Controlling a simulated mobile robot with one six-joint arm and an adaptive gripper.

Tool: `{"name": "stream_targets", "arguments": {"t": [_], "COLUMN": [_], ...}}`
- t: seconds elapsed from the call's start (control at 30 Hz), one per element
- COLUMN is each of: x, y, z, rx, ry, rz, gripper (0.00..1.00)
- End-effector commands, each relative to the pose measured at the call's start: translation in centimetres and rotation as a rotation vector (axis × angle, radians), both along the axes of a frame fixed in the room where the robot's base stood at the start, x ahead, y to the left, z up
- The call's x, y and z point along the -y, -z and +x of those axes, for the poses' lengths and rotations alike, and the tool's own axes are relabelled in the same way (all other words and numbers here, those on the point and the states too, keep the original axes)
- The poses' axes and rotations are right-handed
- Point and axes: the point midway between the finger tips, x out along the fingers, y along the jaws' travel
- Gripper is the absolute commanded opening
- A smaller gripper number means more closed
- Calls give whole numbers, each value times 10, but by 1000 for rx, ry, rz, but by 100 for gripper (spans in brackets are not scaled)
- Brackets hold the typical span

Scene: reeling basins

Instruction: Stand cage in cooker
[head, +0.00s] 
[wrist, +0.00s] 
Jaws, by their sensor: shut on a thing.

____

## What to produce
Print all of the data exactly as it was given.

## Written response
Controlling a simulated mobile robot with one six-joint arm and an adaptive gripper.

Tool: `{"name": "stream_targets", "arguments": {"t": [_], "COLUMN": [_], ...}}`
- t: seconds elapsed from the call's start (control at 30 Hz), one per element
- COLUMN is each of: x, y, z, rx, ry, rz, gripper (0.00..1.00)
- End-effector commands, each relative to the pose measured at the call's start: translation in centimetres and rotation as a rotation vector (axis × angle, radians), both along the axes of a frame fixed in the room where the robot's base stood at the start, x ahead, y to the left, z up
- The call's x, y and z point along the -y, -z and +x of those axes, for the poses' lengths and rotations alike, and the tool's own axes are relabelled in the same way (all other words and numbers here, those on the point and the states too, keep the original axes)
- The poses' axes and rotations are right-handed
- Point and axes: the point midway between the finger tips, x out along the fingers, y along the jaws' travel
- Gripper is the absolute commanded opening
- A smaller gripper number means more closed
- Calls give whole numbers, each value times 10, but by 1000 for rx, ry, rz, but by 100 for gripper (spans in brackets are not scaled)
- Brackets hold the typical span

Scene: reeling basins

Instruction: Stand cage in cooker
[head, +0.00s] 
[wrist, +0.00s] 
Jaws, by their sensor: shut on a thing.

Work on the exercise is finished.